§ What you have to do
Locate the word "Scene" in the entries below, then gather every line that holds it.

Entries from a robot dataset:
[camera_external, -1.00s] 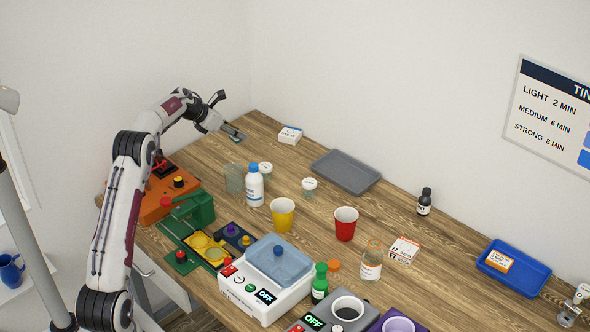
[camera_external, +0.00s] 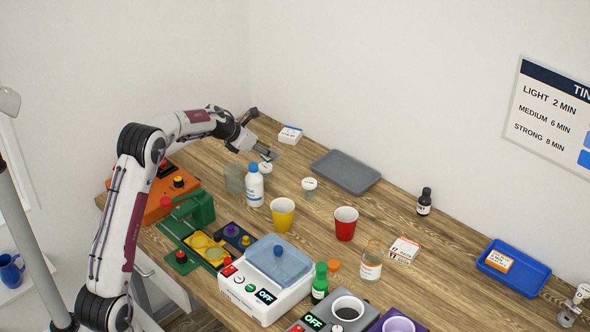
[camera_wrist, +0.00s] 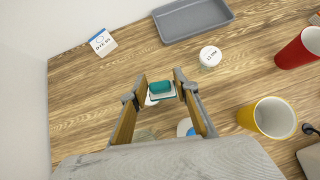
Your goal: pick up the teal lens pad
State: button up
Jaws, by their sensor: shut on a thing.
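The teal lens pad (camera_wrist: 160,87) is a small rounded block. In the wrist view it sits between the two fingertips of my gripper (camera_wrist: 158,88), which is shut on it. A white surface shows just beneath and around the pad; I cannot tell whether the pad touches it. In the external view my gripper (camera_external: 264,154) is over the far left part of the table, just above a white-lidded jar (camera_external: 265,168). The pad cannot be made out in that view.
A clear glass (camera_external: 234,179) and a white bottle with a blue cap (camera_external: 254,188) stand close to my gripper. A small white box (camera_external: 289,135), a grey tray (camera_external: 345,172) and another white-lidded jar (camera_external: 309,184) are nearby. Yellow (camera_external: 282,216) and red (camera_external: 345,224) cups stand further right.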

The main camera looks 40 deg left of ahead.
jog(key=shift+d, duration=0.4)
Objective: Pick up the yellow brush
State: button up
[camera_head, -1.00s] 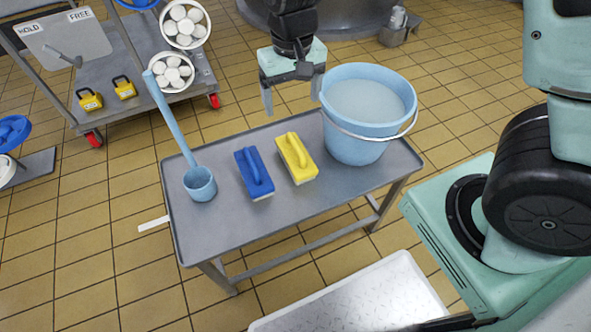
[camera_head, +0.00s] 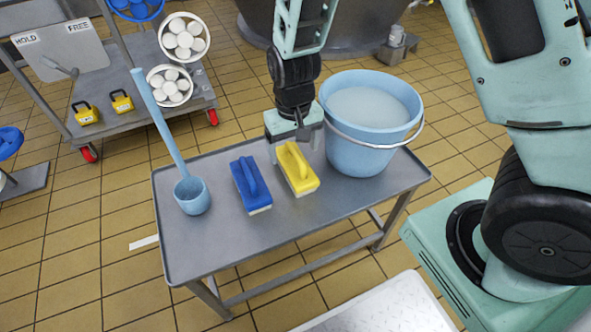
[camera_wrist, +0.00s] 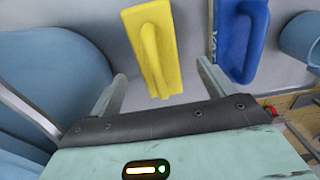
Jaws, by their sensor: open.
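The yellow brush (camera_head: 299,172) lies on the grey metal table (camera_head: 230,238), its raised handle facing up. It also shows in the wrist view (camera_wrist: 152,45), just beyond my fingers. My gripper (camera_head: 294,150) is open and empty, low over the back end of the yellow brush. In the wrist view my two fingers (camera_wrist: 160,88) stand apart, with the near end of the brush roughly between them. Whether a finger touches the brush, I cannot tell.
A blue brush (camera_head: 250,185) lies just left of the yellow one. A blue bucket (camera_head: 355,152) of pale liquid stands close on the right. A long-handled blue ladle (camera_head: 191,195) stands at the table's left end. A cart (camera_head: 125,70) is behind. The table's front strip is clear.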

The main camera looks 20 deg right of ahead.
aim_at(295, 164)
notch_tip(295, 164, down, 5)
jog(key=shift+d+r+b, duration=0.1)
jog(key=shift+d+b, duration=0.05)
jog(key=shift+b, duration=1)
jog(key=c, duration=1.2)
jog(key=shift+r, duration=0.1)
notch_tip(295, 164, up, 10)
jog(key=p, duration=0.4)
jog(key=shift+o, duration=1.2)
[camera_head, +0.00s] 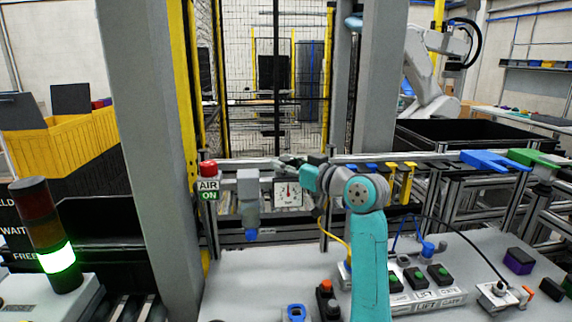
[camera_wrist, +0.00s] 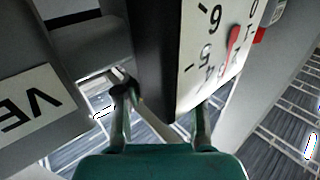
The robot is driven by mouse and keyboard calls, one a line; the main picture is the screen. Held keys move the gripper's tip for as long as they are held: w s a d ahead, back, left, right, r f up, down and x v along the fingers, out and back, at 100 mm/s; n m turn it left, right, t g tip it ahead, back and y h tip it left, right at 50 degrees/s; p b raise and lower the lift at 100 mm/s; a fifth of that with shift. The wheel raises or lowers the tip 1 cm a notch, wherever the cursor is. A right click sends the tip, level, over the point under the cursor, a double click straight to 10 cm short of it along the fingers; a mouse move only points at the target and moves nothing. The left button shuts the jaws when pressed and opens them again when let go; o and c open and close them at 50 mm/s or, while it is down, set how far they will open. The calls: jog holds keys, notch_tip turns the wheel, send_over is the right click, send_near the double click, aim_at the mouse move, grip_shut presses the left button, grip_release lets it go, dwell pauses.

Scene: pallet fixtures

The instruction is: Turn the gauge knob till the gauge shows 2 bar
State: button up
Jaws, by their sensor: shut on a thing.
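The gauge (camera_head: 288,192) has a white square face with dark marks and stands behind the bench, left of my arm. Its needle looks about upright in the head view, but the numbers are too small to read there. In the wrist view the gauge face (camera_wrist: 210,55) is seen at a steep slant, with large digits and a red needle, so I cannot tell the exact value. My gripper (camera_head: 283,163) is at the gauge's upper edge. Its fingers (camera_wrist: 160,103) are closed around the gauge knob, which is mostly hidden between them.
A grey fixture (camera_head: 248,188) with a blue tip stands left of the gauge. A red button over an AIR ON sign (camera_head: 208,190) is further left. Yellow clamps (camera_head: 399,180) and a blue part (camera_head: 490,160) sit on the rail at right. Button boxes (camera_head: 419,278) stand on the bench.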

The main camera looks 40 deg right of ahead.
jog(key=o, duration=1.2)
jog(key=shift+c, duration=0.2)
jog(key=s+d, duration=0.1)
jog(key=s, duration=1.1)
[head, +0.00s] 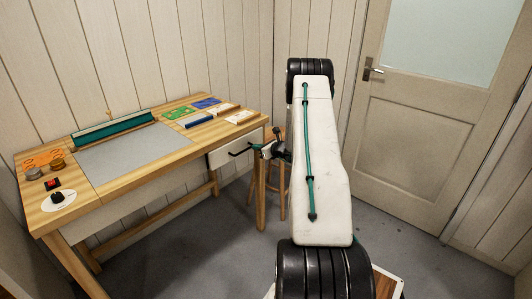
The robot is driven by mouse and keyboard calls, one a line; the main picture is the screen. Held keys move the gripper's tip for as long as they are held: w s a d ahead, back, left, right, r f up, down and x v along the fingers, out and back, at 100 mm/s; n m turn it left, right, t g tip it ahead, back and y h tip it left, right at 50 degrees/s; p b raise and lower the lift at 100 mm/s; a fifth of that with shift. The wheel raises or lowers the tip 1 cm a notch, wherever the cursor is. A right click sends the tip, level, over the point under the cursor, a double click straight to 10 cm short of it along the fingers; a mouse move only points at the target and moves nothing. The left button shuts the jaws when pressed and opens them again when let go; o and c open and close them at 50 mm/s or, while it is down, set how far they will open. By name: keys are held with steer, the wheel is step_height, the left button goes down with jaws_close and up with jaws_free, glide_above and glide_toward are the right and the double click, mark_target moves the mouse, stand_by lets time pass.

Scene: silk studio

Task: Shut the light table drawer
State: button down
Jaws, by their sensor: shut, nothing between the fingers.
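The light table (120,155) stands at the left, with a wooden frame and a pale grey panel in its top. Its drawer has a whitish front (220,157) under the right end of the table's front edge. A dark, bent bar (239,152) shows in front of the drawer front; I cannot tell whether it is the handle. My gripper (259,147) is shut and empty, just right of this bar and close to the drawer front. I cannot tell whether it touches. How far the drawer stands out is not clear from this angle.
A wooden stool (262,190) stands behind my gripper, partly hidden by my arm. A closed door (405,145) is at the right. Grey floor is free before it.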

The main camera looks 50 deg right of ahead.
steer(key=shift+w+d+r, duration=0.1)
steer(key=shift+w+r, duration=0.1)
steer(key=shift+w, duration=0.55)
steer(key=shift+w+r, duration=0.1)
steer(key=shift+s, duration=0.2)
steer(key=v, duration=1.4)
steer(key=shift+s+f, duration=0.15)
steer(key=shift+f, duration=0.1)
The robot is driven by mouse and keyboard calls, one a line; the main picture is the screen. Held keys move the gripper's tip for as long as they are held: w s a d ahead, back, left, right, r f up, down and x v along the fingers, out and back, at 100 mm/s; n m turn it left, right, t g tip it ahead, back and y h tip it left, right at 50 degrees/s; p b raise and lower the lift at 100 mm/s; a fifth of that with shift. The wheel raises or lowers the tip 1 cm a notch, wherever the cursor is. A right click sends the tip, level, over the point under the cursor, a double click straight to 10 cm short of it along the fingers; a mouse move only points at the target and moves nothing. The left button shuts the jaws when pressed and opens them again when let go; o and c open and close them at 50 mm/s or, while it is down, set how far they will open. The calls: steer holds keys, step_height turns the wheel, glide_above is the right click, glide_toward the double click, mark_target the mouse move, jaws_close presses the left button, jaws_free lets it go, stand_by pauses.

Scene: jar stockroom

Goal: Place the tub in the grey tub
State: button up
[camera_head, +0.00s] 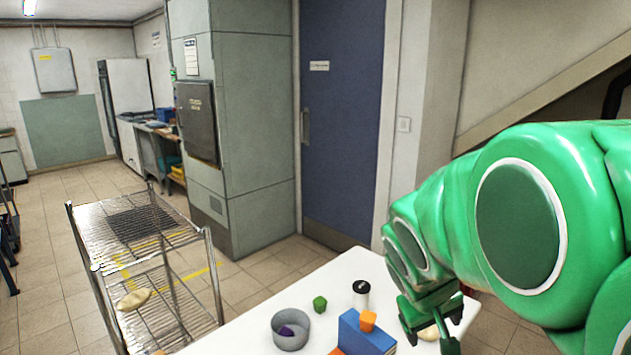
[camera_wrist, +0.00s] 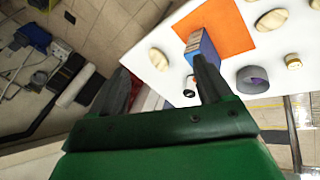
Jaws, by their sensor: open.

§ Solution
Scene: pallet fixtures
Scene: silk studio
Scene: jar stockroom

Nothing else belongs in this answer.